I agree that for these social problems, no technical solution can exist.

I do believe that we, as community, can mitigate the factors somewhat. For example, the general opinion is that semver==good practice, and things like trust make providing comprehensive CI easier. Both factors at least shift the “default confidence” about libraries more in the positive direction.

However, these are all examples of the library authors doing upfront work, to ease the inspection process for library consumers.

This upfront investment needs some kind of social reward/motivation for the authors to keep it up. Even something as simple as “appreciation”, but even better, pull requests and co-maintainers to share the burden.

At some point, I believe a core ecosystem can grow, that is at such a quality level that people won’t even think about publishing a rust crate without semver, CI, readme, docs, etc. “That’s just how things are done”. That would mean that dependencies can acquire something like “acceptable until proven guilty”, instead of the “normal” default of “verify ALL the Things!”. (Misty eyed idealism, I know :wink: )

The trick for us as a community is to get to that threshold.
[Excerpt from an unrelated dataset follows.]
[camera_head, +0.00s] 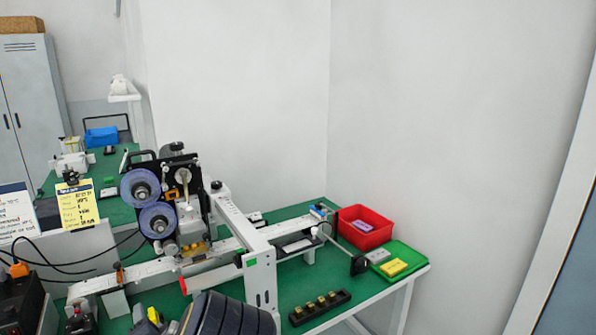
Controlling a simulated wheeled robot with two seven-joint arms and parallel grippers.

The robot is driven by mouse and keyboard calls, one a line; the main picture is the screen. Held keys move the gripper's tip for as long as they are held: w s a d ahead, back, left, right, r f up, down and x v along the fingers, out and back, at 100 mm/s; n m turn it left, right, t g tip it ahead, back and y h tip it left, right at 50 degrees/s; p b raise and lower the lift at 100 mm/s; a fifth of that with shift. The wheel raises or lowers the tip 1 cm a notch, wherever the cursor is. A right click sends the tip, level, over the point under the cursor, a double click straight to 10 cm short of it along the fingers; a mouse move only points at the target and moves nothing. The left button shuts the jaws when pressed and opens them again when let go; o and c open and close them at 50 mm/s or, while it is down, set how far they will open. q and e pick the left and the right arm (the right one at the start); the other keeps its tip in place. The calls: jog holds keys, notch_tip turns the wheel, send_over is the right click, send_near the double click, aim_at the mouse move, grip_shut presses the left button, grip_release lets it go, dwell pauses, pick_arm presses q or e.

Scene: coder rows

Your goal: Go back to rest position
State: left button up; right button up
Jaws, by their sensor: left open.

In that respect, I am wildly enthusiastic about the libz blitz!


#34

I’ve started doing this naturally for pretty much every project I start nowadays. Something as simple as having that green travis badge on your readme and adding a #![deny(missing_docs)] to your crate doesn’t take that much effort and makes your project infinitely more accessible to others!

I know in my personal experience if I’m looking for a library and come across something which is undocumented or untested I’m not going to even bother looking any deeper… Interestingly, I’ve found that the average Rust crate tends to be much higher quality than the average Python or JS library. I guess that’s what happens when your language has a strong type system and you’ve got tools like cargo and rustdoc built in.